Supplied material:

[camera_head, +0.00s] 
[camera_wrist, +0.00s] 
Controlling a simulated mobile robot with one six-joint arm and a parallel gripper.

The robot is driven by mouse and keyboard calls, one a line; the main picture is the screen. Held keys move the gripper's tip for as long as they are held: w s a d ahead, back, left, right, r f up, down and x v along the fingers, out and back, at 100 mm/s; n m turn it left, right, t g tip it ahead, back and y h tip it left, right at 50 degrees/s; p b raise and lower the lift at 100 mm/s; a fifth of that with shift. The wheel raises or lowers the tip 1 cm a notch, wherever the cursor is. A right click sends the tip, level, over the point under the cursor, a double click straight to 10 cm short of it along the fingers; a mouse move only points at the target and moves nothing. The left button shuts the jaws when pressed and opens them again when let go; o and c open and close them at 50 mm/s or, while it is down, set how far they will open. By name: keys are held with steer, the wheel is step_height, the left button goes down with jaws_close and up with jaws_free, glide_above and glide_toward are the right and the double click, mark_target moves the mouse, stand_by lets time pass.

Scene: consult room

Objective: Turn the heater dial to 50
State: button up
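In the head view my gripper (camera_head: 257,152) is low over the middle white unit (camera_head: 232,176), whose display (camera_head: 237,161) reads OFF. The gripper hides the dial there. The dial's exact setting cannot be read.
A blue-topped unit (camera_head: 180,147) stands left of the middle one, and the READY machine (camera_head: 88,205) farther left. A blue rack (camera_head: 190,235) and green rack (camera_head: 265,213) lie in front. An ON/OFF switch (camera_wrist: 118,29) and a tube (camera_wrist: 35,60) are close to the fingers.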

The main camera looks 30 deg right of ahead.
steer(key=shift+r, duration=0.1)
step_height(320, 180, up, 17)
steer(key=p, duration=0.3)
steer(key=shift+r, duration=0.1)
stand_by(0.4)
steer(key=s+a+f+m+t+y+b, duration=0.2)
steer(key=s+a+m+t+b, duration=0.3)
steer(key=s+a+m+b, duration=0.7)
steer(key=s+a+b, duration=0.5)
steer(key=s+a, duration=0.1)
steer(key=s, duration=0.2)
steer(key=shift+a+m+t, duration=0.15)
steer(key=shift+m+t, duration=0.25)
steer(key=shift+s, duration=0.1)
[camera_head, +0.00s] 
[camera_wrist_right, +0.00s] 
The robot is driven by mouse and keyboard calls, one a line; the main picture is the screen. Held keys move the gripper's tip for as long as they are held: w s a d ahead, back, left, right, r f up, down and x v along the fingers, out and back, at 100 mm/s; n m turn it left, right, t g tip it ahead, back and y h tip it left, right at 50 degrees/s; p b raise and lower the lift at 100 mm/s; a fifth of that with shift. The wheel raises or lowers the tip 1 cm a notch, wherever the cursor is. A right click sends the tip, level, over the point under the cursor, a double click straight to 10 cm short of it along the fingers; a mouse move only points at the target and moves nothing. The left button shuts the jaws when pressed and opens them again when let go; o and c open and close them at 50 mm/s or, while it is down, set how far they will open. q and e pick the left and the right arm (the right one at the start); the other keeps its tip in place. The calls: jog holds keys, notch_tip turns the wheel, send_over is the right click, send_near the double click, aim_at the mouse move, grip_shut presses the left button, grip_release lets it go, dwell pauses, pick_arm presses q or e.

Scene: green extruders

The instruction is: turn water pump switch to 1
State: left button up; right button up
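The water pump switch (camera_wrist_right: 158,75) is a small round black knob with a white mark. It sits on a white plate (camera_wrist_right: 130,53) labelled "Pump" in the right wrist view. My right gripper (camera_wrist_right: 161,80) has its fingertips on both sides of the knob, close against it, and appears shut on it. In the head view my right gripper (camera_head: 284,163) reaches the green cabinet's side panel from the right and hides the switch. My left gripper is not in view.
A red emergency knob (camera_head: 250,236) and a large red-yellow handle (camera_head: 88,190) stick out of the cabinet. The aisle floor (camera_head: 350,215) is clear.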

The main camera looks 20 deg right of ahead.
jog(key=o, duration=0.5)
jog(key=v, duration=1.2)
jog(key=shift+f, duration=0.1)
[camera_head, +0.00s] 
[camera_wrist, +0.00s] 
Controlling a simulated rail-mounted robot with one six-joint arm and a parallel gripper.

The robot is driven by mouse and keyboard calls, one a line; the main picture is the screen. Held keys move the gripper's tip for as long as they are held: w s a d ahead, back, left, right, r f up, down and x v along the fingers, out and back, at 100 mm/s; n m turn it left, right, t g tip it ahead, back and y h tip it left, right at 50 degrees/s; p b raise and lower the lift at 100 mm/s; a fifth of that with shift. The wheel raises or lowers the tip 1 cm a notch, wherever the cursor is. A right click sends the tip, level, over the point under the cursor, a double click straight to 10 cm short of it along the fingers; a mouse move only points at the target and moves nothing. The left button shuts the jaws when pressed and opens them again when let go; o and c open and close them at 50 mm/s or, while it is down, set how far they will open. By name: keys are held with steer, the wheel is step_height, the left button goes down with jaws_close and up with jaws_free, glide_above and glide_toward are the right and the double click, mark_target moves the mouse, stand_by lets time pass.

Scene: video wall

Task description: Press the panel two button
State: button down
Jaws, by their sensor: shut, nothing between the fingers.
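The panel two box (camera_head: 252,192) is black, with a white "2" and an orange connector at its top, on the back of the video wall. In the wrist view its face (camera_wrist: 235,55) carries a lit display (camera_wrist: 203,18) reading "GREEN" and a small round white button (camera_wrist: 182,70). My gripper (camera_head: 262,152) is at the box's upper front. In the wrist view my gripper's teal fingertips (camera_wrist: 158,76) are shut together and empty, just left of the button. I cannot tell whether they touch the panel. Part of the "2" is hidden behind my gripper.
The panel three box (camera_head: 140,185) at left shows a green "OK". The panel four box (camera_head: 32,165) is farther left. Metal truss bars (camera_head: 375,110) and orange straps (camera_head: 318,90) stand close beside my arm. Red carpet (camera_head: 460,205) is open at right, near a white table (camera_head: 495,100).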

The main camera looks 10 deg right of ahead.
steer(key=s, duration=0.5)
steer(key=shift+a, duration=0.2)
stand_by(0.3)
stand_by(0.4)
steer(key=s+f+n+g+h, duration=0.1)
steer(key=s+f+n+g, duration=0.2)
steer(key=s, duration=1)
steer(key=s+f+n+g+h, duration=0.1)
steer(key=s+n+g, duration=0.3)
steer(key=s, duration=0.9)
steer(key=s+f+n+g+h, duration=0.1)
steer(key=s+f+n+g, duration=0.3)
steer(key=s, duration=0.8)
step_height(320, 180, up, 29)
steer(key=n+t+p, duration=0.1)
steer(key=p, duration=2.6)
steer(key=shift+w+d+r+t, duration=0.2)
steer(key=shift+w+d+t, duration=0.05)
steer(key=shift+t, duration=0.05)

Exercise aim: Using the entries above, find all lines with "Scene". Copy them.

Completed exercise:
Scene: consult room
Scene: green extruders
Scene: video wall

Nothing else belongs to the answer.